As “the windows of the soul, your eyes connect you to your audience. They build credibility and persuade, entertain or motivate your listeners. Let your eyes move from on listener to the next, smoothly, effortlessly and softly. Lure the audience into your presentation to master public speaking.

Facial Expressions

Used effectively, your facial expression will attract and maintain your audience’s attention and provide positive visual support for your message. Raise your eyebrows to show surprise, smile to confirm appreciation, and frown to show disagreement.

Gestures

Using your hands well provides results. Use natural gestures and finger movements to introduce main points, hands and arms to illustrate size and your whole body to demonstrate passion. Varied gestures will keep audience attention and appropriated gestures will reinforce your message, bold gestures will communication confidence. Gestures are important for master public speaking.

Move Around

You want to look like a living breathing human being. Natural movement makes you appear more interesting to an audience. For example, to highlight a point, move with purpose to the other side of the speaking area. To illustrate contrast, move left to discuss an idea and right to discuss an opposing idea. Avoid repetitious and nervous movements, pacing or swaying.

Listen

Listen to your audience’s reaction to your speech by reading their facial expressions and body language. Can they hear you? Are they able to understand your message? Are they alert, nodding and laughing in the right places? Gauging your audience’s mood and making calculated changes based on what you see and hear will boost your responsiveness as a speaker. 
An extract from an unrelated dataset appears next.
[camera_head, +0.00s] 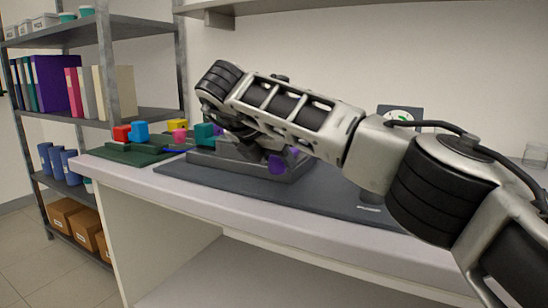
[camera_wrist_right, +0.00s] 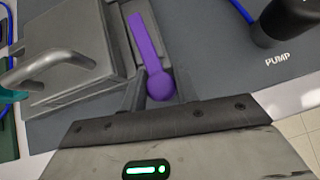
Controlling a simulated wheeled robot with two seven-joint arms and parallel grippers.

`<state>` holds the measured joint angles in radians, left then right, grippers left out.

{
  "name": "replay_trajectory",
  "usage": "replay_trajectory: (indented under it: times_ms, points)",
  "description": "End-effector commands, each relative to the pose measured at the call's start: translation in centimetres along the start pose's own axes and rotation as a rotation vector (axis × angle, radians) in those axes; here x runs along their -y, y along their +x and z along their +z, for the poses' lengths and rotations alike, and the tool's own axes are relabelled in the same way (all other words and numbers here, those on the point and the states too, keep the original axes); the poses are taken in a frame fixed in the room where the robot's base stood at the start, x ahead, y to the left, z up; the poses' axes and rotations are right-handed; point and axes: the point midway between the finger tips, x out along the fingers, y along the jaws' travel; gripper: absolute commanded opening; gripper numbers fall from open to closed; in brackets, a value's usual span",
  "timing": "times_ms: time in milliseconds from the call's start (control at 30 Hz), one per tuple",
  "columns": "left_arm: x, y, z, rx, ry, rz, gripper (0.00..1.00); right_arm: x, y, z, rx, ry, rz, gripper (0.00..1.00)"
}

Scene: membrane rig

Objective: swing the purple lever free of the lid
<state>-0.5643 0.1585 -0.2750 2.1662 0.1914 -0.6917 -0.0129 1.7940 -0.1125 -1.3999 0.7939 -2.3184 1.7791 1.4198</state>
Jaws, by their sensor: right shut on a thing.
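The purple lever (camera_wrist_right: 147,42) runs up from its round knob in the right wrist view, along the right side of the grey lid (camera_wrist_right: 75,85), which has a bent metal handle (camera_wrist_right: 65,62). I cannot tell whether the lever still overlaps the lid's edge. My right gripper (camera_wrist_right: 158,92) is shut on the lever at its knob, with a dark finger on each side. In the head view the knob (camera_head: 291,157) shows in front of the grey rig (camera_head: 255,170), below my right wrist, which hides most of the lever and lid. My left gripper is in neither view.
A dark mat (camera_head: 345,203) lies under the rig on the white bench. A green tray (camera_head: 125,152) with coloured pieces sits at the left. A black cylinder (camera_wrist_right: 287,20) stands by the word PUMP. A shelf rack (camera_head: 105,60) stands left of the bench.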

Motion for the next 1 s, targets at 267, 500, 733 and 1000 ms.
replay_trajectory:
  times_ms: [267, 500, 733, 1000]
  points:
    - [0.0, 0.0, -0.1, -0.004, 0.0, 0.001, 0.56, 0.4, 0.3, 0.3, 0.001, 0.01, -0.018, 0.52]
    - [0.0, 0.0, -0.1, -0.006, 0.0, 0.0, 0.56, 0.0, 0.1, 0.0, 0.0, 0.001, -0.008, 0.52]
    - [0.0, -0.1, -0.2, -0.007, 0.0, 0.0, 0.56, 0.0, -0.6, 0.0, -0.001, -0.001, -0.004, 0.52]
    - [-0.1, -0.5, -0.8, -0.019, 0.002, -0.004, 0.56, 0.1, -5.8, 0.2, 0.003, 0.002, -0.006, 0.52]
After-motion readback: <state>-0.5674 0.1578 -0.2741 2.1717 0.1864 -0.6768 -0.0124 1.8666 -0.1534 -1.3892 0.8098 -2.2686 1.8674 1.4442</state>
Listening is the most underrated of the four communication skills: reading, writing, listening and speaking. This is too bad because everyone wants to be listened to and heard. And to master public speaking, listen to your audience in order to be responsive to them. 



Last Important Point

Always remember that most listeners are tuned into WIIFM, What’s In It For Me. Successful speakers try to understand their audience’s emotional and informational needs. Successful speakers develop their speeches to meet those needs.